◆ EXCERPTED RECORDS

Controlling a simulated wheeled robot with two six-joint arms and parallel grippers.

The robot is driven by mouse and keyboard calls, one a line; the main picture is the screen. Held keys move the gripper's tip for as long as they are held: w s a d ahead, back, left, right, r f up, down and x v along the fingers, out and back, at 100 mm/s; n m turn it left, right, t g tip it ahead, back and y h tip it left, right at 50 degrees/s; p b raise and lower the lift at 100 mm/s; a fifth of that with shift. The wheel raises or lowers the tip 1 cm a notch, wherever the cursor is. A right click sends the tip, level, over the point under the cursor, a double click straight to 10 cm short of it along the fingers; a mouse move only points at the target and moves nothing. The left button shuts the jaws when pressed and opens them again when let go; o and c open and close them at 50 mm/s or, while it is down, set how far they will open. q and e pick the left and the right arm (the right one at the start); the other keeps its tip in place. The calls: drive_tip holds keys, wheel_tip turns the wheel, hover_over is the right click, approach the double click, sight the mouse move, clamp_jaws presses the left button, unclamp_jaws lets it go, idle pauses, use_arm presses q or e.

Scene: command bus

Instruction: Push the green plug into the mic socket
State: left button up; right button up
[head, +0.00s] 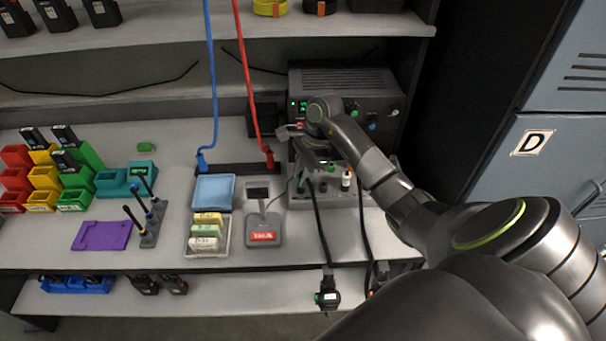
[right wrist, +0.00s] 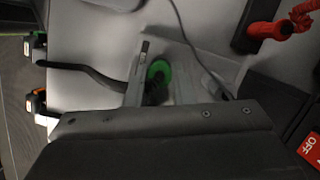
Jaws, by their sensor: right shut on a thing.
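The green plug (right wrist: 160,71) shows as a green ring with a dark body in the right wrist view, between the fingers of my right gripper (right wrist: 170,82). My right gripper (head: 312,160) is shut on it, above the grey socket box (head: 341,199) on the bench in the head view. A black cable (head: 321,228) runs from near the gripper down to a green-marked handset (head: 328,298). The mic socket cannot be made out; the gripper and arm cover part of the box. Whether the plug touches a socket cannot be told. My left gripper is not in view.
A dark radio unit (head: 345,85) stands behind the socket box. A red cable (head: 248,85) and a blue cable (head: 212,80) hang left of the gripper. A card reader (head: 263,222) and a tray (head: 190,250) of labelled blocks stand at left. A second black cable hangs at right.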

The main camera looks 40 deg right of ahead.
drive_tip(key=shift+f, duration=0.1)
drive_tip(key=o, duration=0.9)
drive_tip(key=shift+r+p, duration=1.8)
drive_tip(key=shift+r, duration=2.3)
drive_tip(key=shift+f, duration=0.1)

...

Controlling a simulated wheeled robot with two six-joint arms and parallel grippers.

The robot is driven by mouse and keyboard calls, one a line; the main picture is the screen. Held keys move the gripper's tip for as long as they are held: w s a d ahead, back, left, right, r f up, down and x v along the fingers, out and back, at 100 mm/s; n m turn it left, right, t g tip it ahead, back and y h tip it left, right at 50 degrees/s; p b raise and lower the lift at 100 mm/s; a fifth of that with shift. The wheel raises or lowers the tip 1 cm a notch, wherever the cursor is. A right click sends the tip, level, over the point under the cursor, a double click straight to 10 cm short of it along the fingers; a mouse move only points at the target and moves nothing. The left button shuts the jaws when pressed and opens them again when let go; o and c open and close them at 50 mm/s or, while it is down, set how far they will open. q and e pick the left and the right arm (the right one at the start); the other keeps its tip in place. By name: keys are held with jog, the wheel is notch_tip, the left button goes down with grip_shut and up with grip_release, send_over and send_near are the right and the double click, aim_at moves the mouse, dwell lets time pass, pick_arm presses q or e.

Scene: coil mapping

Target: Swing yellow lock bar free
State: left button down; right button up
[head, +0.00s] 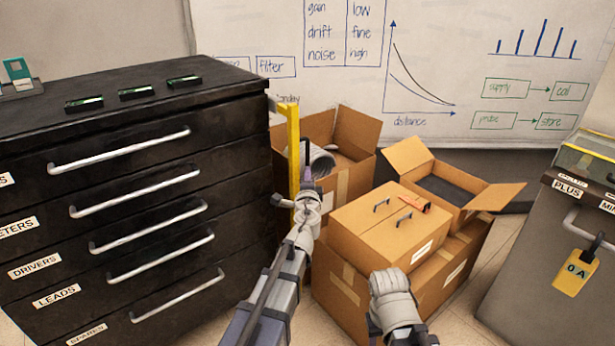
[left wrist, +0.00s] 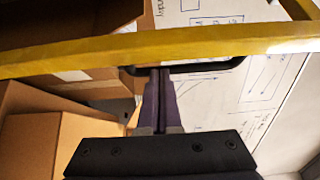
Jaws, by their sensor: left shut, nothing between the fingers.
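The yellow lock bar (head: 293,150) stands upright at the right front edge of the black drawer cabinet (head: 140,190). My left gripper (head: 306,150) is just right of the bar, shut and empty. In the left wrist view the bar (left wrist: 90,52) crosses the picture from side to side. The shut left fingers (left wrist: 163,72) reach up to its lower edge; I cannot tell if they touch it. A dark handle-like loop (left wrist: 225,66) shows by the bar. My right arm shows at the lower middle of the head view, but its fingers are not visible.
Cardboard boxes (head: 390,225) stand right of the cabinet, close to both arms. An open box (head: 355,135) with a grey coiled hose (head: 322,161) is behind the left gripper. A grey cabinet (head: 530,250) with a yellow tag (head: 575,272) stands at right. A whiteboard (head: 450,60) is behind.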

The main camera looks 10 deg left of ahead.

◆ TASK BRIEF
Copy out, exactly, every line from the one that contains "[left wrist, +0.00s]" through the one that contains "The main camera looks 10 deg left of ahead.". Pictures stay out of the copy.

◆ FINAL ANSWER
[left wrist, +0.00s] 
Jaws, by their sensor: left shut, nothing between the fingers.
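The yellow lock bar (head: 293,150) stands upright at the right front edge of the black drawer cabinet (head: 140,190). My left gripper (head: 306,150) is just right of the bar, shut and empty. In the left wrist view the bar (left wrist: 90,52) crosses the picture from side to side. The shut left fingers (left wrist: 163,72) reach up to its lower edge; I cannot tell if they touch it. A dark handle-like loop (left wrist: 225,66) shows by the bar. My right arm shows at the lower middle of the head view, but its fingers are not visible.
Cardboard boxes (head: 390,225) stand right of the cabinet, close to both arms. An open box (head: 355,135) with a grey coiled hose (head: 322,161) is behind the left gripper. A grey cabinet (head: 530,250) with a yellow tag (head: 575,272) stands at right. A whiteboard (head: 450,60) is behind.

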The main camera looks 10 deg left of ahead.

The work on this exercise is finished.